De zeven zwanen waren onafscheidelijk. Iedere dag zwommen ze wel een paar keer langs en de vijf babyzwaantjes altijd netjes tussen pa en ma in. Ook toen de zwanen groter werden, en de jongen inmiddels even groot waren als de ouders, bleven ze in slagvolgorde door het water gaan. Tot op een dag ineens de twee zwarte zwanen ontbraken.
De eerste keer dacht ik nog aan iets onbenulligs. Misschien zijn ze verdwaald, of ze hebben geen zin om zich te wassen. Misschien hebben ze huisarrest of ze hebben zich gisteren voor twee dagen gewassen. Maar ook na dag twee, drie en vier nog altijd geen zwarte zwanen. Die ouders hebben dus gewoon hun eigen kindjes geloosd. Omdat ze zwart waren?

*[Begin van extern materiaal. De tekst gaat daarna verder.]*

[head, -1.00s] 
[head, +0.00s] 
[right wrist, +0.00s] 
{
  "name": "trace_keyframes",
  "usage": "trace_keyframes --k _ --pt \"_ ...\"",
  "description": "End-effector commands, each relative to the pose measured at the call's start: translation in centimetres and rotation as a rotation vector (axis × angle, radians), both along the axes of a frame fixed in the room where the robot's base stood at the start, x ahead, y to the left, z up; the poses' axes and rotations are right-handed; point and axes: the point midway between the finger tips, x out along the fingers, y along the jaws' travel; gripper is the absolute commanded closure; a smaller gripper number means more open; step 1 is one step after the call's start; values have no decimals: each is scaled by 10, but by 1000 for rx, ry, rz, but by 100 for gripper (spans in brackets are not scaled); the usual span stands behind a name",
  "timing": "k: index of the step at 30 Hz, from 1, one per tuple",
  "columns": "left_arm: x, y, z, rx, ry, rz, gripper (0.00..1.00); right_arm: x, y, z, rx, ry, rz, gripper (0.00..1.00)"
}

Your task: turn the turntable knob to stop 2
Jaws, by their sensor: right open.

Sinds enkele dagen zie ik ook de drie witte jongen niet meer meekomen. De ouders zijn weer met zijn tweetjes. Maar waar ik ze eerder nog met enige bewondering bekeek, keur ik ze nu geen blik meer waardig. Ik denk alleen nog aan de twee zwarte zwaantjes. Sam en Arie. Helemaal alleen op de wereld. Verlaten door hun eigen familie. Sprookjes bestaan dus inderdaad niet.